Copy out the data below verbatim.
# # # #
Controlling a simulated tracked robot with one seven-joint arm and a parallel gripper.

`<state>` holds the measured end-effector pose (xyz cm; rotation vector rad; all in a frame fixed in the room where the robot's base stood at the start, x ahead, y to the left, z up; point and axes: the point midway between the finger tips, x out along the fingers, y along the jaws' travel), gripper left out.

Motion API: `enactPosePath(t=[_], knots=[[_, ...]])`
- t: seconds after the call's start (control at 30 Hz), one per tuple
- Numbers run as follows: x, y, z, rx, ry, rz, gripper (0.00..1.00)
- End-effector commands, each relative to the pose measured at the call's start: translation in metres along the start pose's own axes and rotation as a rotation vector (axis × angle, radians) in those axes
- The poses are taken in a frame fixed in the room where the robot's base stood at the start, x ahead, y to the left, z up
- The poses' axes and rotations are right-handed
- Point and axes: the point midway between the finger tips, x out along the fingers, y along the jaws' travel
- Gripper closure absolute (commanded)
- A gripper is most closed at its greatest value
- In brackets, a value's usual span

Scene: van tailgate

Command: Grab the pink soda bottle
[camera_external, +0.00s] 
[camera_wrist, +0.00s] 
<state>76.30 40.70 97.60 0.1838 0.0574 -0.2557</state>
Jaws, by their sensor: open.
# # # #
## FULL SOLUTION
Controlling a simulated tracked robot with one seven-joint arm and a parallel gripper.

`<state>` holds the measured end-effector pose (xyz cm; rotation vector rad; all in a frame fixed in the room where the robot's base stood at the start, x ahead, y to the left, z up; point and axes: the point midway between the finger tips, x out along the fingers, y along the jaws' travel), gripper left out.

Motion API: `enactPosePath(t=[_], knots=[[_, ...]])`
- t: seconds after the call's start (control at 30 Hz), one per tuple
- Numbers run as follows: x, y, z, rx, ry, rz, gripper (0.00..1.00)
- End-effector commands, each relative to the pose measured at the call's start: translation in metres along the start pose's own axes and rotation as a rotation vector (axis × angle, radians) in those axes
- The poses are taken in a frame fixed in the room where the robot's base stood at the start, x ahead, y to the left, z up
- The poses' axes and rotations are right-handed
- Point and axes: the point midway between the finger tips, x out along the fingers, y along the jaws' travel
- Gripper closure absolute (commanded)
- A gripper is most closed at its greatest value
- In brackets, a value's usual span

Scene: van tailgate

Command: Grab the pink soda bottle
[camera_external, +0.00s] 
[camera_wrist, +0.00s] 
<state>76.30 40.70 97.60 0.1838 0.0574 -0.2557</state>
Jaws, by their sensor: open.

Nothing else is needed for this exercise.